Pull out the lines running from the one with "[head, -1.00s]" to the one with "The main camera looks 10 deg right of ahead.", inclusive, word for word. Drop any picture.

[Source data]

start

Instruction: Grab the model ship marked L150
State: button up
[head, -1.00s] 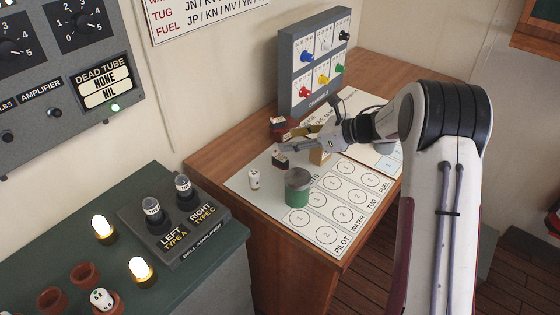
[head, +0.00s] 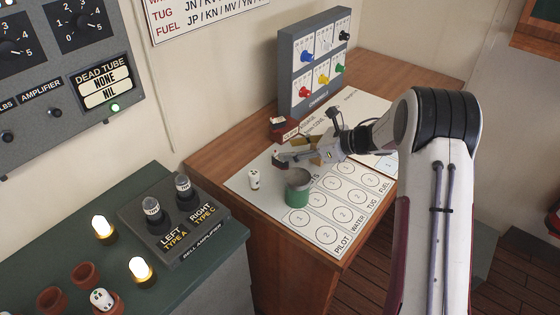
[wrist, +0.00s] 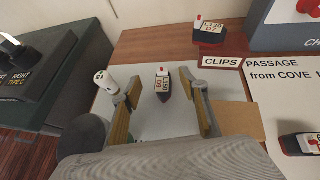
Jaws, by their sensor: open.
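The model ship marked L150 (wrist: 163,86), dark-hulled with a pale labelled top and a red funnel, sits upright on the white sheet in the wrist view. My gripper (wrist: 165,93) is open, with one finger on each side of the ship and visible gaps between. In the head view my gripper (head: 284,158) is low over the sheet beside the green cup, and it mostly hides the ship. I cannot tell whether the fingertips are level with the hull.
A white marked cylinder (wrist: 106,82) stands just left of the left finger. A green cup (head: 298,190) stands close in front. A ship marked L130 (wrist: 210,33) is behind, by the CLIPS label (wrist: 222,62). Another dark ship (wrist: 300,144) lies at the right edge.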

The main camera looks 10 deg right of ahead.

end
start

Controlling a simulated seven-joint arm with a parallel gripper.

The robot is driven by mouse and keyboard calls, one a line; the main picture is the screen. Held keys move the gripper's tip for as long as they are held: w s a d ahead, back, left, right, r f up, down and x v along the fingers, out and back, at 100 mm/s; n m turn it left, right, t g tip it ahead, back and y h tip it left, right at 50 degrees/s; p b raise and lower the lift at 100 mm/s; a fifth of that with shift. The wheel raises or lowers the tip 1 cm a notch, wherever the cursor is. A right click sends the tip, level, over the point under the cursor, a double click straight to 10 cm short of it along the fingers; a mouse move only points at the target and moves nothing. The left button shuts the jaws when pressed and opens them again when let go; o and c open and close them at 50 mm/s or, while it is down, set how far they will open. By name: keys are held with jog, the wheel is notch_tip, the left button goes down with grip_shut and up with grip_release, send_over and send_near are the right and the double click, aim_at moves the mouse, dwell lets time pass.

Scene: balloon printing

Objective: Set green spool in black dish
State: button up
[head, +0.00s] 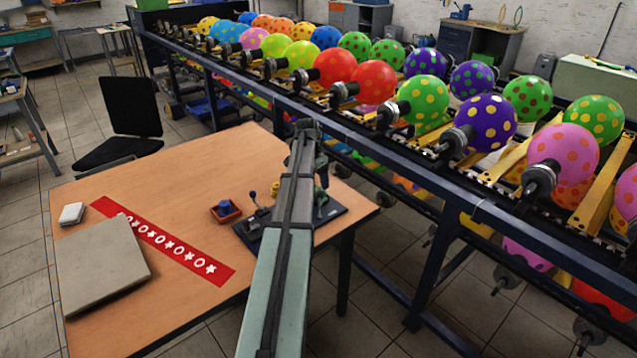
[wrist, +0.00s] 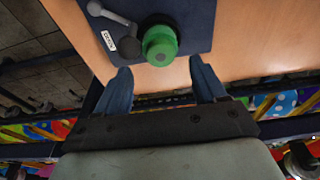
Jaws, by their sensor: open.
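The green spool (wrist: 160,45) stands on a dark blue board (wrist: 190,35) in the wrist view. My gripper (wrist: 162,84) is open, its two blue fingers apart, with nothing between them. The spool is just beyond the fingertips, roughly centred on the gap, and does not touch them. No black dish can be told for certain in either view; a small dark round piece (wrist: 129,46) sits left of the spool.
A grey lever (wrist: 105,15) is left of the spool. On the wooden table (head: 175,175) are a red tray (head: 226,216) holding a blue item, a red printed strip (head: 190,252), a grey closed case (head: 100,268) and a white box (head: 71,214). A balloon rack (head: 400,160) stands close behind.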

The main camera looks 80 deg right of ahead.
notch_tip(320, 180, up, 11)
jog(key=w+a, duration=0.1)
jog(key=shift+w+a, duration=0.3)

end

Solution to the problem:
[head, -1.00s] 
[head, +0.00s] 
[wrist, +0.00s] 
Jaws, by their sensor: open.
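The model ship marked L150 (wrist: 163,86), dark-hulled with a pale labelled top and a red funnel, sits upright on the white sheet in the wrist view. My gripper (wrist: 165,93) is open, with one finger on each side of the ship and visible gaps between. In the head view my gripper (head: 284,158) is low over the sheet beside the green cup, and it mostly hides the ship. I cannot tell whether the fingertips are level with the hull.
A white marked cylinder (wrist: 106,82) stands just left of the left finger. A green cup (head: 298,190) stands close in front. A ship marked L130 (wrist: 210,33) is behind, by the CLIPS label (wrist: 222,62). Another dark ship (wrist: 300,144) lies at the right edge.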

The main camera looks 10 deg right of ahead.

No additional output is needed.